Difficile stabilire, in mancanza di dati certi, se fosse nipote del celebre giurista Antonio Ricchieri, noto con il nome di Celio Rodigino, come spesso gli eruditi hanno dichiarato, senza però addurre prove significative. Il padre fu in contatto con gli ambienti intellettuali veneti, come testimonia la presenza di un suo sonetto nella raccolta Aggiunta al vago e dilettevole giardino del r. p. Luigi Contarini (Vicenza 1590, c. A4r), in lode dell’autore, e come documentano i saluti indirizzatigli, per il tramite della figlia, da Groto nelle sue lettere (Le «famigliari » del Cieco d’Adria..., pp. 350, 361).
Benché non sia possibile ricostruire con certezza la formazione, è ipotizzabile che ricevesse la prima educazione presso qualche convento in patria, se è corretto interpretare così un’allusione di Groto in una lettera del 12 gennaio 1583 (ibid., p. 338), e poi, in considerazione delle doti dimostrate, dal padre e forse anche sotto la guida di Antonio Riccoboni, attivo a Rovigo come insegnante almeno fino al 1574. La sua spiccata intelligenza e il talento prematuro sono già riscontrabili in una lettera di Groto del 7 maggio 1575 (ibid., p. 239), nella quale il letterato, che nel corso del tempo assumerà per Monti le vesti del maestro e del consigliere, la sollecita a inviargli un sonetto promesso. Circa un anno più tardi lo stesso Groto tesse gli elogi sia delle lettere sia dei sonetti che la giovane gli aveva nel frattempo fatto avere (ibid., p. 240).

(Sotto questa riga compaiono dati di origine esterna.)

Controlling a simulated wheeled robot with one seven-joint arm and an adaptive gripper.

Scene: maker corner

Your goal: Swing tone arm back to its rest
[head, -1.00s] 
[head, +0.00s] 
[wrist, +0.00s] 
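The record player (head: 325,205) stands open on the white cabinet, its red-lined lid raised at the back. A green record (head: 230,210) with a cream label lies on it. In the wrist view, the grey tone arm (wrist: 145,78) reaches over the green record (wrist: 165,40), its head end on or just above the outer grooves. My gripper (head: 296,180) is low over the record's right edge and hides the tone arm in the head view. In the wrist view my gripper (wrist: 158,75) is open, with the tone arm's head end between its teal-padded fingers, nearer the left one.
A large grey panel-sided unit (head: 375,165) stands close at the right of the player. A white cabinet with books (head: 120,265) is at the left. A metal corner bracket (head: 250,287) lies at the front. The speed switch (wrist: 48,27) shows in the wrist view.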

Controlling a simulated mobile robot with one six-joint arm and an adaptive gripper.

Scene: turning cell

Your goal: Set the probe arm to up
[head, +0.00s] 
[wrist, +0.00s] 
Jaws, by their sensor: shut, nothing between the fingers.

Nel 1577, a soli 14 anni, Monti compose una orazione in volgare per il doge Sebastiano Venier. Il breve scritto, che dimostra un diligente e disciplinato rispetto delle regole oratorie, fu dato alle stampe per i tipi di Domenico e Giovan Battista Guerra (Oratione... nella congratulatione del sereniss. principe di Venetia Sebastiano Veniero) e dovette attirare l’attenzione sulla giovane letterata, se l’anno successivo fu prescelta per recitare al doge una nuova orazione, andata a stampa nei primi mesi del 1578, sempre per i tipi dei Guerra, con il titolo Seconda oratione... nella congratulatione dell’invittiss. et sereniss. principe di Venetia Sebastiano Veniero. Vi sono celebrate la famiglia del doge e le gesta gloriose di Lepanto, durante le quali Venier aveva svolto un ruolo decisivo e costruito la sua fama; il dettato, lineare e semplice, è impreziosito da citazioni poetiche tratte dai Trionfi di Petrarca e dall’Orlando furioso. Nella stampa trova posto un sonetto in omaggio di Monti (Mente oscurando in noi l’illustri e chiare, c. A1v) da parte di una «Mad. M. P.», da identificare probabilmente con Moderata Pozzo o Fonte, che celebra l’autrice quale nuova promessa del Parnaso nazionale. Nello stesso anno Monti compose una terza orazione, questa volta per il doge Niccolò da Ponte, succeduto al Venier l’11 marzo 1578. Nella stampa (Oratione... nella congratulatione del sereniss. principe di Venetia, Nicolò da Ponte, s.n.t, ma Venezia, D. e G.B. Guerra, 1578) l’orazione è dedicata a Marina Gussoni, moglie dell’omonimo nipote del doge, esaltata quale «studiosa, amica et protettrice delle persone virtuose».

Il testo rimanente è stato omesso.